_Exercise goal:_
How many lines of the material below contain the string "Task"? Answer with the number and nothing else.

++++++++++

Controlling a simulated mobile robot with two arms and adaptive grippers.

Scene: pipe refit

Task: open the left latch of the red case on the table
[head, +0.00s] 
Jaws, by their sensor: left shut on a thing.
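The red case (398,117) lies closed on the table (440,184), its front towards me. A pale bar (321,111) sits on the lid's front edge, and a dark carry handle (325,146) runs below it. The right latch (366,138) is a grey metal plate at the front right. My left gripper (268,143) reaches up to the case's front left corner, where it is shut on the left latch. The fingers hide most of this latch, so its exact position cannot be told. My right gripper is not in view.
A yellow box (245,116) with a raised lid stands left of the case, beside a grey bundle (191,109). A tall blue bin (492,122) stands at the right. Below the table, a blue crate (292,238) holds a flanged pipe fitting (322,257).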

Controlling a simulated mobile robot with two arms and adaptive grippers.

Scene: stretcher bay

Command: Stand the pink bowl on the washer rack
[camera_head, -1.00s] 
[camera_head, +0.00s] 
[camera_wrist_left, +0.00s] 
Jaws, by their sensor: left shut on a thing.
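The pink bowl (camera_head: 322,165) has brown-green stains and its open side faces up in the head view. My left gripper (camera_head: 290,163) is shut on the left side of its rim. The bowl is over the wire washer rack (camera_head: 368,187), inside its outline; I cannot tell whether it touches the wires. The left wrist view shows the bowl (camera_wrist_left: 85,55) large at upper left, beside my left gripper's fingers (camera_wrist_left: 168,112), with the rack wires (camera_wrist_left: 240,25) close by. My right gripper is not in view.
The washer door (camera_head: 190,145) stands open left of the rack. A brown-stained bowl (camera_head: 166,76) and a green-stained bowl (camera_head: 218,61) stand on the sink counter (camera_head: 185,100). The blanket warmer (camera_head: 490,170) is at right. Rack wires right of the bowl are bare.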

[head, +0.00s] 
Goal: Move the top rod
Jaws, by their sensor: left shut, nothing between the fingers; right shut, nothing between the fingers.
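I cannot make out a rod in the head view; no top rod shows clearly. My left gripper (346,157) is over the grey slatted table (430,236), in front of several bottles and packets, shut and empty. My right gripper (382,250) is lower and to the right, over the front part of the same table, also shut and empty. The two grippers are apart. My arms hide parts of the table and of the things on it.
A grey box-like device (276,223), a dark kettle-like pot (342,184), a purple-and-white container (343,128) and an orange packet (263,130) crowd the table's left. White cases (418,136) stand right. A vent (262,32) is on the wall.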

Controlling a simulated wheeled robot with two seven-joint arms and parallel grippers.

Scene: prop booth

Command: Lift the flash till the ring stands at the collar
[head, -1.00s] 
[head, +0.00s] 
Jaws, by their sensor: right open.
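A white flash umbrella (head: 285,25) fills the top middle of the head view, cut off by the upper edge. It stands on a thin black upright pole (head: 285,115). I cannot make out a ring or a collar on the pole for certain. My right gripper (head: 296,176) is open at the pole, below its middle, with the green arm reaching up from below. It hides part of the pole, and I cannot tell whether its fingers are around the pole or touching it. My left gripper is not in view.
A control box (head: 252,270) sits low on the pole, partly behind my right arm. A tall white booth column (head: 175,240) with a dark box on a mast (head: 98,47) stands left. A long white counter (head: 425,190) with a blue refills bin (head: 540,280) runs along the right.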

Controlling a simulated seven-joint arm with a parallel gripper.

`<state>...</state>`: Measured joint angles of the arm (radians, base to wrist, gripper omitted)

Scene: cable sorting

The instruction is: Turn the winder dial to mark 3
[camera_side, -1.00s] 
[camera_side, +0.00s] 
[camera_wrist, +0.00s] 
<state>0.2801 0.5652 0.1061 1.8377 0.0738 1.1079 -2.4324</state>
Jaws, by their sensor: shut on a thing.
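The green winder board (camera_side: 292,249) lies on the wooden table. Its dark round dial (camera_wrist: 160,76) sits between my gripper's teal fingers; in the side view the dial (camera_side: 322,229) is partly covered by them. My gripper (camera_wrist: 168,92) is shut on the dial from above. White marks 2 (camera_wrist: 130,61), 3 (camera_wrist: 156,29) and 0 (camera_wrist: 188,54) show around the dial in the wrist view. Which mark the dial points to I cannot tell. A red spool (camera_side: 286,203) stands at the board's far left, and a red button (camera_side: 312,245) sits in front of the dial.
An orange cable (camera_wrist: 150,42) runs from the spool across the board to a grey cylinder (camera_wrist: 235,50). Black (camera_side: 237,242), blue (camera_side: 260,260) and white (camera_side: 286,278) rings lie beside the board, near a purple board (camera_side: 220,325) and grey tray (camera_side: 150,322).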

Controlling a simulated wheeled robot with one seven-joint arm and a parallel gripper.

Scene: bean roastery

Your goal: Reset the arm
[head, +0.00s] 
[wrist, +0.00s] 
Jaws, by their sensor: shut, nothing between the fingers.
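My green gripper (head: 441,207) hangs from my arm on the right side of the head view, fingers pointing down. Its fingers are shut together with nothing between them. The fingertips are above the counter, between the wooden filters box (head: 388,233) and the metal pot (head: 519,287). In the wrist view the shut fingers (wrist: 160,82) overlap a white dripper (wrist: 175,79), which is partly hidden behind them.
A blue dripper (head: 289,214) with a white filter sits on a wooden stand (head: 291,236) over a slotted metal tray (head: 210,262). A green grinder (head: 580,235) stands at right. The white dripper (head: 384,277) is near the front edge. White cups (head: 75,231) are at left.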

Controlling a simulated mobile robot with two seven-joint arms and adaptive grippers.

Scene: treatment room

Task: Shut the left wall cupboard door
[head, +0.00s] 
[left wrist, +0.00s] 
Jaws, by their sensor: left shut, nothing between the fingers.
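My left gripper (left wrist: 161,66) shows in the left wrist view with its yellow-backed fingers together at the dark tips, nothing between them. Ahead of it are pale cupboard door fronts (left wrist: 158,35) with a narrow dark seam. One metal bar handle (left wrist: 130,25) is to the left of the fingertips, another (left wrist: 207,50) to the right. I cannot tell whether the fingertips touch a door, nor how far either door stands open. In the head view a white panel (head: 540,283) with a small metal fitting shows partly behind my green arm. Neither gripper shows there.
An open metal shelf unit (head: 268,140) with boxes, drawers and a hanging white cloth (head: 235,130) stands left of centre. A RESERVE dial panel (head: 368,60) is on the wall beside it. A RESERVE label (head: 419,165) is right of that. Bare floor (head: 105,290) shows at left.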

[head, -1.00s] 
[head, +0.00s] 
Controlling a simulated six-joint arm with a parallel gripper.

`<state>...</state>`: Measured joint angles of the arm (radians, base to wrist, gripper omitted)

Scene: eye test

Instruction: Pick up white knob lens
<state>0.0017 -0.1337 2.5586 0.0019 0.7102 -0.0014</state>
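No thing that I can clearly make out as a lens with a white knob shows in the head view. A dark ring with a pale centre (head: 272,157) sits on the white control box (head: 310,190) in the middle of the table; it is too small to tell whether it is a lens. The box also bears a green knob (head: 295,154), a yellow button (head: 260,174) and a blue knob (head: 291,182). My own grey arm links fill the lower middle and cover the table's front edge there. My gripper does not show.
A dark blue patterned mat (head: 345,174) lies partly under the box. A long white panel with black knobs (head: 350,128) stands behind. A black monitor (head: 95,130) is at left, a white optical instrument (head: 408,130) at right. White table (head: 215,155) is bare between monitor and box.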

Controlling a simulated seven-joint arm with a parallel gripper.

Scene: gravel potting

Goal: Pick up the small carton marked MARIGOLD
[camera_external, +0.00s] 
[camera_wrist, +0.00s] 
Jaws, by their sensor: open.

++++++++++

_Response:_
2